Giving fondant a wood-grain effect is so quick and easy, you’ll be finding a use for it on every cake you make. From trees and floorboards, to Harry Potter’s wand and the Angry Birds’ slingshot, it’s a versatile look you’ll love.
Photo via The Royal Bakery
This step-by-step tutorial shows you how to create a wood-grain look in your fondant.
You can use it in lengths for trees and branches, or roll it thinly for full wood coverage.
Gather together your shades of brown fondant. Five is ample, but three shades will work. These five shades have been created by adding varying amounts of Wilton White and Satin Ice Chocolate/Brown. The color you use most of will give you the overall shade of your wood. For pale shades, like pine and beech, use more light-colored fondant. For darker shades, like mahogany, use more dark fondant.

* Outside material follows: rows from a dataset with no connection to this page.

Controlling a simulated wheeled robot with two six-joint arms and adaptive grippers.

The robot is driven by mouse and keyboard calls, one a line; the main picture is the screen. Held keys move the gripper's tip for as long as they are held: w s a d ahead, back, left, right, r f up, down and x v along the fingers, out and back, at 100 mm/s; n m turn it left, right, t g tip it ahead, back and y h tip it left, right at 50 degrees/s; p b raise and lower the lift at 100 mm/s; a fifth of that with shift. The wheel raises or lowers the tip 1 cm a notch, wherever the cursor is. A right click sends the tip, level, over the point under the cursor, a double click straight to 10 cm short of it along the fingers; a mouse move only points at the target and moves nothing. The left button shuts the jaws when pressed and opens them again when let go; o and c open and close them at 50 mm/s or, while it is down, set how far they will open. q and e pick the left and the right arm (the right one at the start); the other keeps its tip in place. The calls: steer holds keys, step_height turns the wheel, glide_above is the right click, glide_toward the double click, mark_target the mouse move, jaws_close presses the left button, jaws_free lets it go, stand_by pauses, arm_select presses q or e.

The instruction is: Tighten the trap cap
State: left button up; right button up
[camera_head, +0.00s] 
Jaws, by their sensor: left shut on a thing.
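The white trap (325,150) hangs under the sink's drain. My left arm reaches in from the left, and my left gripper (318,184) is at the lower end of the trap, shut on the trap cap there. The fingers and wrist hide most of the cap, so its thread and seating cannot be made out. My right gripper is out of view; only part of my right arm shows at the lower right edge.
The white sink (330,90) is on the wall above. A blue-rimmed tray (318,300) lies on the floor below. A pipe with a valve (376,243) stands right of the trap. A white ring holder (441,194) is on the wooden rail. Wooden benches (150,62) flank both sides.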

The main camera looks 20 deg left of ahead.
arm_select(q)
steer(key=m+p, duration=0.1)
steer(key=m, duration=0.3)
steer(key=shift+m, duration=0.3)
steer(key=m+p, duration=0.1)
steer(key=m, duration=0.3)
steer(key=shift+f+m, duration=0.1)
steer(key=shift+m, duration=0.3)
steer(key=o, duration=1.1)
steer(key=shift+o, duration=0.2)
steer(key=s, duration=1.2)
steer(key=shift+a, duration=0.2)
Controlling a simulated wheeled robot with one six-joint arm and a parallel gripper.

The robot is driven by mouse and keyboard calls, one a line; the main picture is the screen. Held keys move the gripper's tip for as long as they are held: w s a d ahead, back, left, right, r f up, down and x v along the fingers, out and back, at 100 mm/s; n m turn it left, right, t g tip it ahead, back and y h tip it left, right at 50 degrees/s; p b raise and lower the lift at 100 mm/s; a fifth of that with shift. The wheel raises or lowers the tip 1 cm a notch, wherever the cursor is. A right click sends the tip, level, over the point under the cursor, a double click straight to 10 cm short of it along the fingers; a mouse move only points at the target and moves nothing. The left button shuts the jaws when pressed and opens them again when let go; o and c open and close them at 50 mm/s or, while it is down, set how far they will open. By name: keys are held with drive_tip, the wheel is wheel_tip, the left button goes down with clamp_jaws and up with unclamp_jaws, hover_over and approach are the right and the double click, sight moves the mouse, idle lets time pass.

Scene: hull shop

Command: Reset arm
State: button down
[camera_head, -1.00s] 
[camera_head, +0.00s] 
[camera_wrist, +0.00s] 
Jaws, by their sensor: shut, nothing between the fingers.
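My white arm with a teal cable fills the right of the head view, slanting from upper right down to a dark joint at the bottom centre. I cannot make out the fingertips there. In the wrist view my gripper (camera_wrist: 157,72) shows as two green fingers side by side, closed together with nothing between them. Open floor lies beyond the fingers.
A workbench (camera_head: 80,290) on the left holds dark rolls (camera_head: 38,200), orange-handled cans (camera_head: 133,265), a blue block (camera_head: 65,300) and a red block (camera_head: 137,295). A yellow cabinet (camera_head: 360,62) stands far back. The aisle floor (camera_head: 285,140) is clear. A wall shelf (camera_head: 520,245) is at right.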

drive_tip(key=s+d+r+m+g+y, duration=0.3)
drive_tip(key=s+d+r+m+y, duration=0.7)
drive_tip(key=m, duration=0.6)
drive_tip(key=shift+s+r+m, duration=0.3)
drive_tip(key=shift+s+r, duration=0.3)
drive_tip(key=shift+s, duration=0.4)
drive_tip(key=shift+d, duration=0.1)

Press all your shades of fondant together, taking care not to put similar shades next to each other. This will create a more realistic wood-grain effect.
Roll all the fondant shades together into one long sausage.
Fold the sausage in half or into thirds. Take care to ensure that you don’t hide any one color inside the fold. Make sure that all colors are still visible somewhere on the outside. Roll again into one long sausage and continue to fold each time in half or thirds Repeat this step until each color of fondant starts to thin and is repeated many times along the length of the sausage.
If you’d like to give your wood grain a more gnarled appearance, twist the sausage before rolling it, as shown.
Fold the sausage again, keeping the twist intact.
Eventually, after six or seven repetitions, the colors will have stretched and thinned to give you a very convincing wood-grain effect. The fondant can be used just as it is for anything that requires wood in "stick" form, even a wooden spoon!
If you need a wood-grain effect to cover a large area, such as for floorboards, the sides of a wooden crate, or a violin veneer, the fondant can be rolled thinly.
For a floorboard effect, "planks" can be cut, switched around, and fitted back together.
Make indentations with a small piping tip at the corners to mimic the look of nail holes in the wood.
There are a number of wood-grain texture mats available that will further enhance the look of your fondant. The green one is by FMM and includes interesting whorls in the grain. The smaller transparent mat is by Duff, and gives a plank and nail effect. The bottom mat is very large, and is actually for adding texture to chocolates. All three are available online. If you don’t have an impression mat, you can add easily add your own texture using a boning tool or toothpick.
Photo via The Royal Bakery
This effect can also be used to create the striations found in sandstone and other rocks, giving you the perfect Grand Canyon backdrop for your next Disney Cars cake!
Do you have a project coming up that would be enhanced by natural-looking wood-grain fondant?